» EXERCISE DIRECTIONS: Copy out every line exactly as given.

* Begin *

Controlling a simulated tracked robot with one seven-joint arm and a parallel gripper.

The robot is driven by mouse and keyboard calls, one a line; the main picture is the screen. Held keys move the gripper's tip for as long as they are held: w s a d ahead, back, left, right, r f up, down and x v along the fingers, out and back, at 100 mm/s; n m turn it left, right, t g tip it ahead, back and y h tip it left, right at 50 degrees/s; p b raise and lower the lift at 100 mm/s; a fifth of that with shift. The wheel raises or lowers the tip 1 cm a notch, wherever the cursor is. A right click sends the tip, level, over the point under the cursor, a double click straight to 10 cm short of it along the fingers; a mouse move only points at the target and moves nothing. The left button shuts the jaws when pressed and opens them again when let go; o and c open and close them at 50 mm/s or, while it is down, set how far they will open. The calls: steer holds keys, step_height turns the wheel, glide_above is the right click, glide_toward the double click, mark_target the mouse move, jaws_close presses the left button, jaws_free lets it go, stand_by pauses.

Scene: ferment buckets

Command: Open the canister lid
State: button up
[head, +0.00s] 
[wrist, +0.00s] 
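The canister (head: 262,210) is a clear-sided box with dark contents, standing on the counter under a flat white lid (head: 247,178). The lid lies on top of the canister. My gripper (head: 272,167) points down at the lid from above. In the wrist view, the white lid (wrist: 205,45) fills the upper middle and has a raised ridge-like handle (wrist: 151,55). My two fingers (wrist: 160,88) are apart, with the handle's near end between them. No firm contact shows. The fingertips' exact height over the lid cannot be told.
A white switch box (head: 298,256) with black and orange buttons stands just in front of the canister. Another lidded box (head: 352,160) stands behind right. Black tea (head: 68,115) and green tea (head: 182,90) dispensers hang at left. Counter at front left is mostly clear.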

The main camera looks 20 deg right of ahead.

* End *

» EXERCISE RESPONSE:
Controlling a simulated tracked robot with one seven-joint arm and a parallel gripper.

The robot is driven by mouse and keyboard calls, one a line; the main picture is the screen. Held keys move the gripper's tip for as long as they are held: w s a d ahead, back, left, right, r f up, down and x v along the fingers, out and back, at 100 mm/s; n m turn it left, right, t g tip it ahead, back and y h tip it left, right at 50 degrees/s; p b raise and lower the lift at 100 mm/s; a fifth of that with shift. The wheel raises or lowers the tip 1 cm a notch, wherever the cursor is. A right click sends the tip, level, over the point under the cursor, a double click straight to 10 cm short of it along the fingers; a mouse move only points at the target and moves nothing. The left button shuts the jaws when pressed and opens them again when let go; o and c open and close them at 50 mm/s or, while it is down, set how far they will open. The calls: steer holds keys, step_height turns the wheel, glide_above is the right click, glide_toward the double click, mark_target the mouse move, jaws_close presses the left button, jaws_free lets it go, stand_by pauses.

Scene: ferment buckets

Command: Open the canister lid
State: button up
[head, +0.00s] 
[wrist, +0.00s] 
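The canister (head: 262,210) is a clear-sided box with dark contents, standing on the counter under a flat white lid (head: 247,178). The lid lies on top of the canister. My gripper (head: 272,167) points down at the lid from above. In the wrist view, the white lid (wrist: 205,45) fills the upper middle and has a raised ridge-like handle (wrist: 151,55). My two fingers (wrist: 160,88) are apart, with the handle's near end between them. No firm contact shows. The fingertips' exact height over the lid cannot be told.
A white switch box (head: 298,256) with black and orange buttons stands just in front of the canister. Another lidded box (head: 352,160) stands behind right. Black tea (head: 68,115) and green tea (head: 182,90) dispensers hang at left. Counter at front left is mostly clear.

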The main camera looks 20 deg right of ahead.

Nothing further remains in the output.